The government takes great pains to relocate her to a new house where she has every advantage (except a job; none of these new houses can afford a maid). Yet her boys turn out on the wrong side of the law and her girls don't get much needed birth control.
The son she has given away to a capitalist family turns out to be an upstanding citizen who contributes to society.
Lesson: when you don't depend on government handouts, your life will be much better and you won't have to fantasize that your jailed son is like Marilyn Monroe.
Blood Brothers#17
Posted: 5/21/12 at 4:47pm
I'd like to see the expression on Willy Russell's face if he was told he'd written an anti-socialist musical.

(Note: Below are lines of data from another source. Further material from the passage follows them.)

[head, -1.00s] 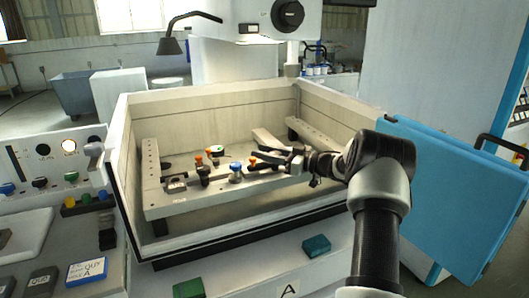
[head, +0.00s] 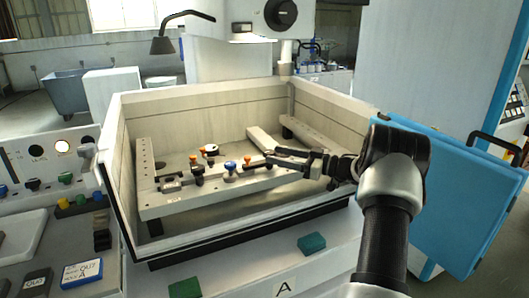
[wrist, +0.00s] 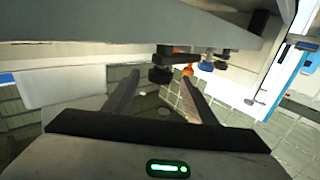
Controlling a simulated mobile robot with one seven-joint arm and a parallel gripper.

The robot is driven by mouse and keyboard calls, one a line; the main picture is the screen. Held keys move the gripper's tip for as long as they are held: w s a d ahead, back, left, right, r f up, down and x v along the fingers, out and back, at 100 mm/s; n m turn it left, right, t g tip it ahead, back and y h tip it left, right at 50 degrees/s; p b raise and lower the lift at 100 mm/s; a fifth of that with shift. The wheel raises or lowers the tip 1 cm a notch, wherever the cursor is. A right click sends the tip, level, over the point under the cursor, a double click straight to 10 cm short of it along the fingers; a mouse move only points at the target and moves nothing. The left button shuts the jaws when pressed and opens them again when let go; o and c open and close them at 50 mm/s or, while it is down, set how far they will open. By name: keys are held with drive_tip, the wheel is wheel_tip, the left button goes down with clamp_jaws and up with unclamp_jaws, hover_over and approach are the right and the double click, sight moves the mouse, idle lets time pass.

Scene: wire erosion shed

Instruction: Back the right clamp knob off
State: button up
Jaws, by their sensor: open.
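A slotted work frame (head: 150,205) spans the inside of an open tank, with clamps and coloured knobs along its bar. Black (head: 197,170) and orange (head: 193,159) knobs stand to the left. I cannot tell which one is the right clamp knob.
The tank wall (head: 235,240) surrounds the frame. A light bar (head: 262,138) lies behind my gripper. A blue door panel (head: 440,190) stands at the right. A lamp (head: 163,45) hangs over the back left. A button panel (head: 50,165) is at the left.

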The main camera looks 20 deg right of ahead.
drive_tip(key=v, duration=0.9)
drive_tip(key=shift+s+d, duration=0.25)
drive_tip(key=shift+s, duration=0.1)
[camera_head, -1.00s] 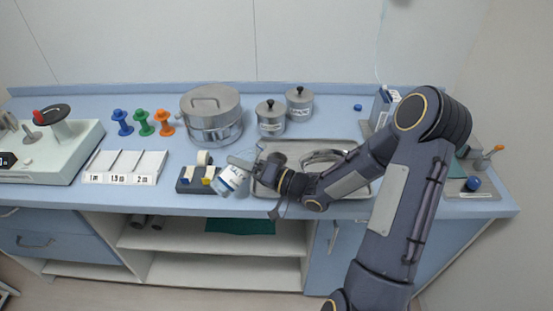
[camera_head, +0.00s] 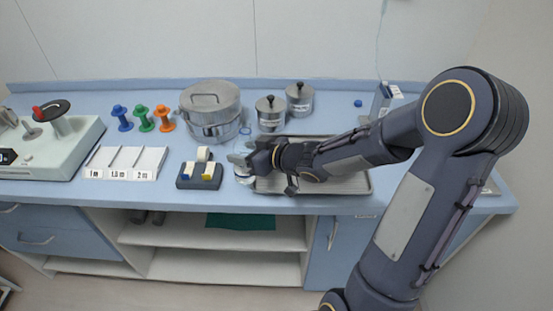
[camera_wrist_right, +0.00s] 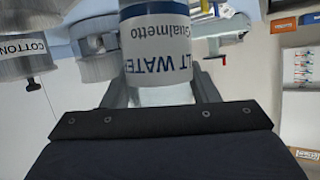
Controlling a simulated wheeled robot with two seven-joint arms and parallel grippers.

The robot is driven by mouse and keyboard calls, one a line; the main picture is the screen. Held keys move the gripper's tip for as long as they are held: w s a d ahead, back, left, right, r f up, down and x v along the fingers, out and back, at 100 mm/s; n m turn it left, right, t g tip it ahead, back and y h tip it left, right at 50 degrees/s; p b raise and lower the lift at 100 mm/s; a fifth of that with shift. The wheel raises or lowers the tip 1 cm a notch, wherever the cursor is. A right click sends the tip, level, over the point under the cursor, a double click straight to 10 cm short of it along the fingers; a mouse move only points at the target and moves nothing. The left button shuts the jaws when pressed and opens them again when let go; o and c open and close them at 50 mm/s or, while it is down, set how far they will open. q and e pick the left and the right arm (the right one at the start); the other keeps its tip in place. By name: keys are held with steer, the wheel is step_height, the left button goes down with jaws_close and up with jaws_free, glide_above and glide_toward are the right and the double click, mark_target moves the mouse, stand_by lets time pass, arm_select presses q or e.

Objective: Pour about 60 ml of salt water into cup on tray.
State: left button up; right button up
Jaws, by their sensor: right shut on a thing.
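My right gripper (camera_head: 246,160) is shut on the salt water bottle (camera_head: 243,180), at the left edge of the metal tray (camera_head: 345,187). The bottle is clear with a white label, mostly hidden by the gripper, and looks about upright; I cannot tell whether it touches the counter. In the right wrist view, the bottle (camera_wrist_right: 156,50) stands between the two fingers, with "LT WATER" readable on its label. My arm covers much of the tray, and I cannot make out a cup on it. My left gripper is not in view.
A tape dispenser (camera_head: 200,175) stands close left of the bottle. A large steel drum (camera_head: 211,112) and two lidded steel jars (camera_head: 270,115) (camera_head: 300,99) stand behind. A sorting rack (camera_head: 124,163) and coloured knobbed pieces (camera_head: 143,120) are further left.

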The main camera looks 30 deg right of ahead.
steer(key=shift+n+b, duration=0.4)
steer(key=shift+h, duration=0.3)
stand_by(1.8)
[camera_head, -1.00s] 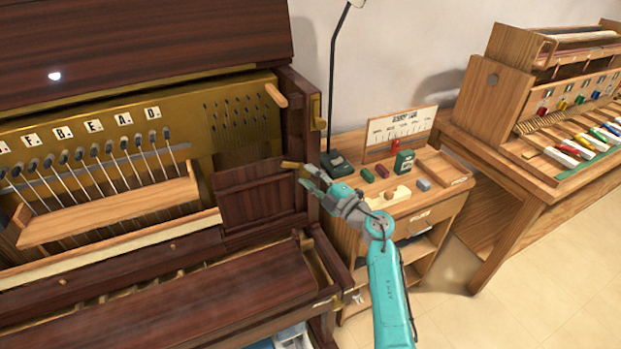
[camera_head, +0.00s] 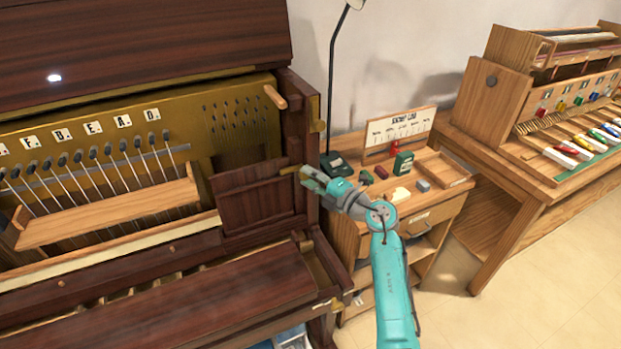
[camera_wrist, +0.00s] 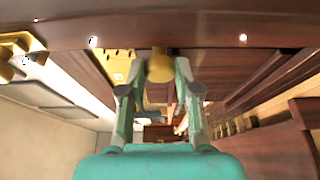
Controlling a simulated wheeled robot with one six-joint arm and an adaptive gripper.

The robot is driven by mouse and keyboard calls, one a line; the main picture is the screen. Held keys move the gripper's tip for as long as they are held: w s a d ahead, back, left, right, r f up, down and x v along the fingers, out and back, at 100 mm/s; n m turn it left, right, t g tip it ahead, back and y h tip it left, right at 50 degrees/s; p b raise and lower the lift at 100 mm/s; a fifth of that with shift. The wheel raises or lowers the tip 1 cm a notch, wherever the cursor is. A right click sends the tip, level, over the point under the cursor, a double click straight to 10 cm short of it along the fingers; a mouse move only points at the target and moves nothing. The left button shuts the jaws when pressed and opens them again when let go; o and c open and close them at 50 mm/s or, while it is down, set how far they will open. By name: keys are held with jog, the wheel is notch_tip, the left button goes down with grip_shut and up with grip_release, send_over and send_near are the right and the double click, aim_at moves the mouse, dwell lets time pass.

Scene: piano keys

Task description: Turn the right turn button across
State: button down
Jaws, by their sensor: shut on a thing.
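The right turn button (camera_head: 288,170) is a small yellow-brown piece at the upper right of a dark wooden panel (camera_head: 250,205) in the piano's front. It lies roughly level in the head view. My gripper (camera_head: 303,172) is at its right end. The fingers hide part of the button in the head view.
The piano's dark right post (camera_head: 296,135) stands close by my gripper. A small wooden side table (camera_head: 412,207) with several small items is to the right. A thin lamp pole (camera_head: 331,85) rises behind. A wooden shelf (camera_head: 110,212) juts out at left.

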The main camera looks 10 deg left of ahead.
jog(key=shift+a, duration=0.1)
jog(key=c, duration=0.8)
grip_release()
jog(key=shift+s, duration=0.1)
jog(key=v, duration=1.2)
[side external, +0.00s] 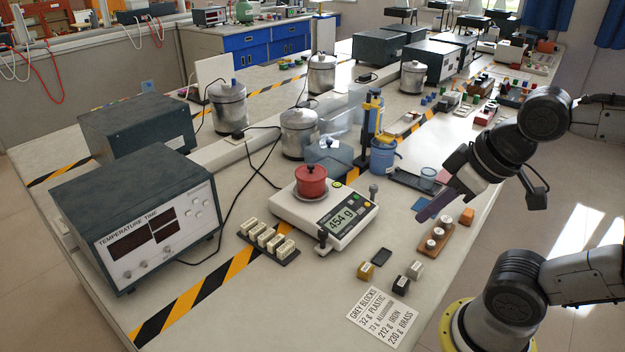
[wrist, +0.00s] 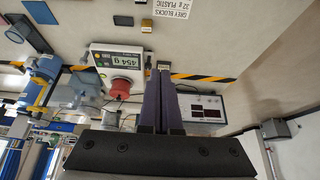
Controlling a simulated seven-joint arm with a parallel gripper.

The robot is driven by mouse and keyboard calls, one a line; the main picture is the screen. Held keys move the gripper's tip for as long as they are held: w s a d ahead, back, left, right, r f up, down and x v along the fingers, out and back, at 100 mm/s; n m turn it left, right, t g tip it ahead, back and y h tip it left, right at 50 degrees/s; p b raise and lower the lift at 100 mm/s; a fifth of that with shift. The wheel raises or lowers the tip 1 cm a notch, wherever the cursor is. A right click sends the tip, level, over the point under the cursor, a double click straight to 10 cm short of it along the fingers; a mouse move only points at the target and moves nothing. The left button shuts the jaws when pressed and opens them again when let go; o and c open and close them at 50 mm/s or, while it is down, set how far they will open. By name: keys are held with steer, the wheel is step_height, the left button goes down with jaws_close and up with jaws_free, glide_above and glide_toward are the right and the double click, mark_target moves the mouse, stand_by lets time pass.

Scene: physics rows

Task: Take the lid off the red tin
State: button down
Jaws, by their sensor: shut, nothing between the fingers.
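The red tin (side external: 311,187) stands upright on the pan of a white digital scale (side external: 345,215), whose display reads 454 g. Its red lid (side external: 311,171) with a dark knob is on top of it. In the wrist view the red tin (wrist: 121,88) shows to the left of my fingers, by the scale (wrist: 117,61). My gripper (side external: 424,216) is shut and empty. It hangs to the right of the scale and apart from the tin. In the wrist view my gripper's two dark purple fingers (wrist: 159,80) lie side by side.
A wooden block with white-topped weights (side external: 437,238) lies below my gripper. Small metal blocks (side external: 382,257) and a printed card (side external: 382,316) are at the front. A blue container (side external: 327,158) and blue cup (side external: 384,155) stand behind the scale. A large grey box (side external: 135,220) is left.

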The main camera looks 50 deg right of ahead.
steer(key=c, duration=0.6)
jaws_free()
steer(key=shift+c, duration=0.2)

Although Blood Brothers covers a twenty/thirty year period it feels as though it takes place entirely in the early 1980s and its real target was not Eddie but Mrs T.
Blood Brothers#18
Posted: 5/22/12 at 11:25am
Scripps, yes I'm sure Russell intended the musical to be about Maggie T, but he also wrote himself into a corner.
It's difficult to feel for Mrs. Johnstone when she's been given a new house and a new start in life (Bright New Day) and then her kids still turn out bad. At some point individual responsibility comes into play.
Also, by writing a Narrator, it takes the story out of reality and puts it into the realm of fantasy. "Shoes upon the table..." and all that makes the story more Grimm Fairy Tale.